Prince of the Resolution
(This article was edited to correct the name and designation of Vice Mayor Love Baronda) The Iloilo City Council apparently declined to honor Vice Mayor Love Baronda — you know, the woman who just became the first Visayan and first female National Chairperson of the National Movement of Young Legislators, which is genuinely a big

By Staff Writer
(This article was edited to correct the name and designation of Vice Mayor Love Baronda)
The Iloilo City Council apparently declined to honor Vice Mayor Love Baronda — you know, the woman who just became the first Visayan and first female National Chairperson of the National Movement of Young Legislators, which is genuinely a big deal — and instead of just moving on, somebody decided the correct response was to call her “princess politics.”
And that somebody is no less than Councilor Rex Marcus Sarabia, whom we now dub as the Prince Petty of the First Estate.
Prince Petty, apparently unbothered by irony, coined the term “princess politics” to describe a woman who won a national leadership position by a vote of her peers. His Royal Highness then watched — presumably from his throne — as three other legislative bodies rushed to honor Baronda precisely because his council wouldn’t. The Sangguniang Panlalawigan. The Sangguniang Kabataan Federation. The Provincial Board. All of them basically said “we got her” while Prince Petty sat in the corner having chosen violence.
This is the political equivalent of not clapping at a graduation and then being confused when everyone notices.
Here’s the thing about calling a woman “princess” in politics: it’s a move so 2004 it should come with a Destiny’s Child soundtrack. It’s the kind of language that says, your achievement isn’t real, it’s decorative. Which, ironically, is exactly the vibe of someone who denies a courtesy resolution because — why, exactly? She got too successful? The optics were too good? The snub was giving main character energy for all the wrong reasons.
Baronda, to her credit, issued a statement with the measured fury of someone who has been in enough rooms to know exactly what’s happening. She did not call anyone out by name. She did not have to. The statement was a full press conference wrapped in parliamentary language, and the last line — “I am not ‘princess politics.’ I never was, I am not, and I never will be!” — is frankly going to live in Iloilo political lore for years.
Meanwhile, Prince Petty has successfully accomplished the following: made Baronda more visible, made three other legislative bodies look gracious by comparison, and handed her a narrative that basically writes itself.
In the kingdom of unforced errors, this one wears the crown.
No cap, your Highness — you played yourself.
***
Pabati-bati
The Iloilo City Council apparently did not get the memo that Wednesday, March 11, 2026 was not the day to be testing people.
Because while the Baronda drama was still very much in the group chat, Councilor Jose Maria “Nene” Dela Llana stood up during the 10th Regular Session and, in the middle of a manifestation about OFW financial assistance, said — and we are not paraphrasing — that he did not want the headlines to be sala. Wrong. Off. Bad.
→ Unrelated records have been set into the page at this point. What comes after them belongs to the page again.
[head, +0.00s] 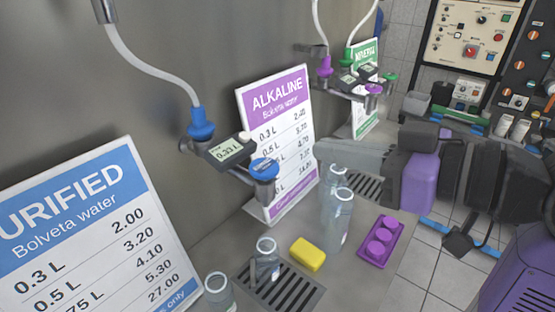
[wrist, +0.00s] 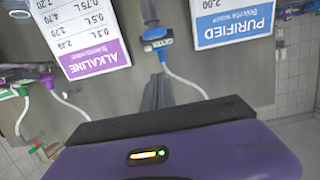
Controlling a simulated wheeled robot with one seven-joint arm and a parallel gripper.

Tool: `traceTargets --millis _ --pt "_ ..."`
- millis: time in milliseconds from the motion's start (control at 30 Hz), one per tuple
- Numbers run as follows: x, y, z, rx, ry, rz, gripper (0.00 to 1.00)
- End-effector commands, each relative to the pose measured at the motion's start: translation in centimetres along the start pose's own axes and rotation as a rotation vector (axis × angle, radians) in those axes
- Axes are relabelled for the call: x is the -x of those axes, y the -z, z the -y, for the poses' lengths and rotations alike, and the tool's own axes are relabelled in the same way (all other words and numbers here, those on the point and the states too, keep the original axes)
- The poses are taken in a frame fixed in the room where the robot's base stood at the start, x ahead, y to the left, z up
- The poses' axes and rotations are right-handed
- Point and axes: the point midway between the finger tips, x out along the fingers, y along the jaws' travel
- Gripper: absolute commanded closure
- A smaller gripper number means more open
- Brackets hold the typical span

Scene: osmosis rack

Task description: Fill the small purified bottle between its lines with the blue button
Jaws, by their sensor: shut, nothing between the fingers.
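The blue dispenser's round blue button (head: 264,166) sits atop its spout, beside a display (head: 227,151) that seems to read 0.33 L. A small clear bottle (head: 267,247) stands upright on the drain grate below this spout. Its lines and water level are too small to make out. Another clear bottle (head: 218,290) stands nearer, cut by the lower edge. In the wrist view, which is upside down, my gripper (wrist: 157,90) is shut and empty, pointing toward the wall. The blue dispenser (wrist: 157,38) shows beyond its fingertips, apart from them.
Two taller clear bottles (head: 337,220) stand near a yellow sponge (head: 308,254) and a purple tray (head: 384,240). The PURIFIED sign (head: 85,230) and ALKALINE sign (head: 280,110) flank the blue dispenser. Purple and green dispensers (head: 368,80) are farther back. Tiled floor lies right of the counter.

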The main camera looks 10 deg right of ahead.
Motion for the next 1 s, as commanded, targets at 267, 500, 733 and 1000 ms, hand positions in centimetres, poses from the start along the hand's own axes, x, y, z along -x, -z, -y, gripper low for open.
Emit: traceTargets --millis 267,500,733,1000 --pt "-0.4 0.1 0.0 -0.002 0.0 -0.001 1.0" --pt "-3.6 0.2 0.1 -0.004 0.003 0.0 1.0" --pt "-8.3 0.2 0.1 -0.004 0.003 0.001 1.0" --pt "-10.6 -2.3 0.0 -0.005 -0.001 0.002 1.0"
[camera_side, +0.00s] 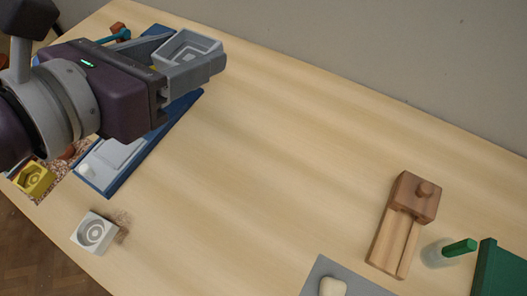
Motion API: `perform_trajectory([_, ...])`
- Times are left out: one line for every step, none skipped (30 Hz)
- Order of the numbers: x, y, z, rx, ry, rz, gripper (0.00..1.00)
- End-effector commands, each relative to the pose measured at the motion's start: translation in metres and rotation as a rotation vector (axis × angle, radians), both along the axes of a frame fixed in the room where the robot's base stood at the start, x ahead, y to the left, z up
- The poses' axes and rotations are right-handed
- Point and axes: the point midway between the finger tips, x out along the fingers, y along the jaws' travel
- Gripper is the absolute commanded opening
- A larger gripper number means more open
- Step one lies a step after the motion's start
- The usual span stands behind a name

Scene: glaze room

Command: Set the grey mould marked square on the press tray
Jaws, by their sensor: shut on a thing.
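A grey mould (184,45) with nested squares in its hollow is in my gripper (197,64), at the upper left of the side view. My gripper is shut on it and holds it above the blue tray-like base (160,134). The near finger hides part of the mould's lower side. The blue base carries a pale grey plate (112,156) and a white knob; my arm covers much of its far part. I cannot tell for sure that this base is the press tray. A whitish mould (95,231) marked with rings sits on the table at the lower left.
A yellow ringed mould (33,179) lies on a speckled surface at the left edge. A wooden block piece (404,222), a green-handled item (457,248), a green object (502,272) and a grey mat (318,279) with a white lump are at right. The table's middle is clear.

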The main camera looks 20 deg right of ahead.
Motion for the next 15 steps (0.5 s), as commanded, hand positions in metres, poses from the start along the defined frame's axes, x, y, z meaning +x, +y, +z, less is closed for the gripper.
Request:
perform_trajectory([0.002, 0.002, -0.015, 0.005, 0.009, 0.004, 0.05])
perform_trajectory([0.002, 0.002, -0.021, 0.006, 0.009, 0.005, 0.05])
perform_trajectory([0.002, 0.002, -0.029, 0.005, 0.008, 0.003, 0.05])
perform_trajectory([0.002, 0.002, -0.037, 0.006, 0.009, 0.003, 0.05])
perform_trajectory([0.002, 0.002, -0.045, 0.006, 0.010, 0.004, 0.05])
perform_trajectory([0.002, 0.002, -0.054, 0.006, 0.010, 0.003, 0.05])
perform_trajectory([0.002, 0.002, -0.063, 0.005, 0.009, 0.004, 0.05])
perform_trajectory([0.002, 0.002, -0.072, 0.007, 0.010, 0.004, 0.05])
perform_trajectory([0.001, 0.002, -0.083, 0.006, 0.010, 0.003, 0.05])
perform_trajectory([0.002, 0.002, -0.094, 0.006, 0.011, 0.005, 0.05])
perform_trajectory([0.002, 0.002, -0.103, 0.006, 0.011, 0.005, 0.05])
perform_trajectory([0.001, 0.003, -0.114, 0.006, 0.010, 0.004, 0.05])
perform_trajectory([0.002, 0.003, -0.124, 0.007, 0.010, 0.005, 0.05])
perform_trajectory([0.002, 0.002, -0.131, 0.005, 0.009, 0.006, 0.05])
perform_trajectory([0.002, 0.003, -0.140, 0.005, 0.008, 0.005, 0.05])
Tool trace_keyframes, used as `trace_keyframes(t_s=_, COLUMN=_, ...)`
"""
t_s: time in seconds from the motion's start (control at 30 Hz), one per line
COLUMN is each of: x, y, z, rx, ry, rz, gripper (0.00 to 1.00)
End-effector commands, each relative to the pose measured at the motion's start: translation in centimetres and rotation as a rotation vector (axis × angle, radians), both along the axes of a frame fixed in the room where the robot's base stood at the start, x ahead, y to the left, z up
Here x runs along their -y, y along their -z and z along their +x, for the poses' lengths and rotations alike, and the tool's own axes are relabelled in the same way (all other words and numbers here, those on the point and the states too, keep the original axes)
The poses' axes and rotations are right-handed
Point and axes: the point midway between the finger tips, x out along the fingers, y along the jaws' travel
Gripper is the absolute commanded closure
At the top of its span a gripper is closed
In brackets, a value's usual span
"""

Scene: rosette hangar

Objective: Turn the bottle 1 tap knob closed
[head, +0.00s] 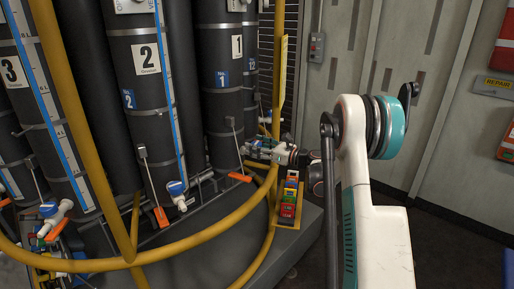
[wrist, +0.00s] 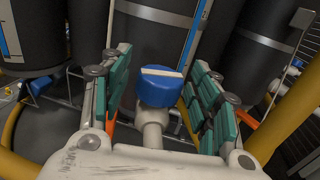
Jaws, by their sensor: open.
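The bottle 1 tap knob, a blue cap with a white bar across it (wrist: 160,90), shows in the wrist view on a white valve stem (wrist: 153,130). The bar runs roughly across the picture. My gripper (wrist: 160,62) is open, with one green-padded finger on each side of the knob. A small gap shows at the left; at the right the pad is very near, and I cannot tell if it touches. In the head view my gripper (head: 266,151) reaches in front of bottle 1 (head: 222,75), a dark cylinder, and hides its knob.
Bottle 2 (head: 147,95) stands left of bottle 1 with its own blue tap knob (head: 176,188). Bottle 3 (head: 15,85) is at the far left. A yellow tray of coloured blocks (head: 290,205) lies below my gripper.

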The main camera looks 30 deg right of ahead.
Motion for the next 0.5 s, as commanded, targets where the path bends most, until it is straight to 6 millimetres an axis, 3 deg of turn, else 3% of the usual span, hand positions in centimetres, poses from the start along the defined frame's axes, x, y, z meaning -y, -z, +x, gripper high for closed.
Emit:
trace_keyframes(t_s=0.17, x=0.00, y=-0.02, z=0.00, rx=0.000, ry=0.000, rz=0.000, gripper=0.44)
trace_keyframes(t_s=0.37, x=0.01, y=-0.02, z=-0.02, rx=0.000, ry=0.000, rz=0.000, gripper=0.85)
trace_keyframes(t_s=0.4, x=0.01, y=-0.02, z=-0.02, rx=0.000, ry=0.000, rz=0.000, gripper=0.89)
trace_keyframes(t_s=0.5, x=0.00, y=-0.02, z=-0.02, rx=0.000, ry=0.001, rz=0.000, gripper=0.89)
He said this. In the room. With the reporters right there.
Now, to be fair, Dela Llana was technically talking about not wanting the city government to look unprepared on OFW repatriation. A reasonable concern! A legitimate point! And then, for reasons that remain between him and whatever instinct betrayed him in that moment, he framed it as a fear of what the headlines might say. Not as a commitment to doing the work. Not as a policy statement. As a headline management problem.
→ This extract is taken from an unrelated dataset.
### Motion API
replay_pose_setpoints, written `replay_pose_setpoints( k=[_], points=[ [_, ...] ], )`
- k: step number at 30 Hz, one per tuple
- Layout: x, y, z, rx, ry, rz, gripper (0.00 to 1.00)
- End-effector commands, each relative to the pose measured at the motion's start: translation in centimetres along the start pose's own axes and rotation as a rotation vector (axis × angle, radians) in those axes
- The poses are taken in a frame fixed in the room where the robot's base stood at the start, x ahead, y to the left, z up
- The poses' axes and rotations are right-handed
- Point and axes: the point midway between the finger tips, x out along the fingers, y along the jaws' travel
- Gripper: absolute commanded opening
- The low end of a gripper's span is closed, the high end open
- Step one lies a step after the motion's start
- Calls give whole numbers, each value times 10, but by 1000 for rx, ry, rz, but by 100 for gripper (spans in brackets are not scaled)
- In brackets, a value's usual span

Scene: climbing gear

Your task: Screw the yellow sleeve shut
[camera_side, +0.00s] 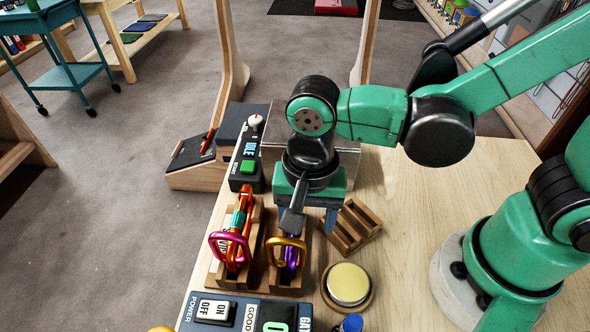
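A gold and purple carabiner (287,243) stands in a wooden holder (285,284) near the middle of the table's left side. I cannot make out a yellow sleeve; that carabiner's upper part is hidden behind my gripper. My gripper (312,222) points down just over the back of this holder. Its two dark fingers show apart, the left one in front of the carabiner's top. I cannot see whether either finger touches it. A second carabiner, magenta and orange with a teal part (238,219), stands in another wooden holder (216,270) to the left.
A slatted wooden block (351,228) lies right of my gripper. A round cream-topped piece (348,284) sits in front of it. A control box with a green button (248,166) stands behind; a switch panel (238,313) lies in front. The table's right middle is clear.

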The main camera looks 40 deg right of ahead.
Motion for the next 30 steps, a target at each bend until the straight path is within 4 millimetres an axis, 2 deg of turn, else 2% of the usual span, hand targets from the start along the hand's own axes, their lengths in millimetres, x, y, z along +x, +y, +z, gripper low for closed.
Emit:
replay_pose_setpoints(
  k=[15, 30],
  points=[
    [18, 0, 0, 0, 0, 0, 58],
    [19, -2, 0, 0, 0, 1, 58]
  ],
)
Sir. The reporters were in the room.
This is the political communication equivalent of saying “I don’t want anyone to think I’m rude” and then saying it rudely, to the person’s face, while they are standing right in front of you holding a pen and a recorder.
Reporters who cover City Hall — people who show up to every session, sit through every manifestation, and write stories that are sometimes flattering and sometimes not, because that is literally the job — took exception. And honestly? Relatable. Nobody wants to be told, implicitly, in front of guests, that they might be in the business of manufacturing bad coverage about people who are, in fact, doing nothing wrong.
The thing is, the reporters were not even running a story saying the city government was asleep on OFW welfare. There was no offending headline. There was no prior hit piece. The feared article did not exist. Dela Llana was preemptively defending against a ghost because he may have been eating the lotus of good headlines-cum-praise releases from City Hall.
Which means he did not just imply that reporters write misleading stories. He implied it for no reason, about a story that had not been written, in a room full of the people he was implying it about.
The media lounge, for the record, is open. The lines are open and the reporters are there. They were there on Wednesday. They will be there next Wednesday. And if any city official has something to say about OFWs, or anything else, the notebook is ready and the recorder is charged.
No bad headlines necessary. Just accountability. That’s the job — and apparently, someone in that session hall needed the reminder.
(The Daily Guardian does not endorse the use of royal titles in local governance. This is satire.)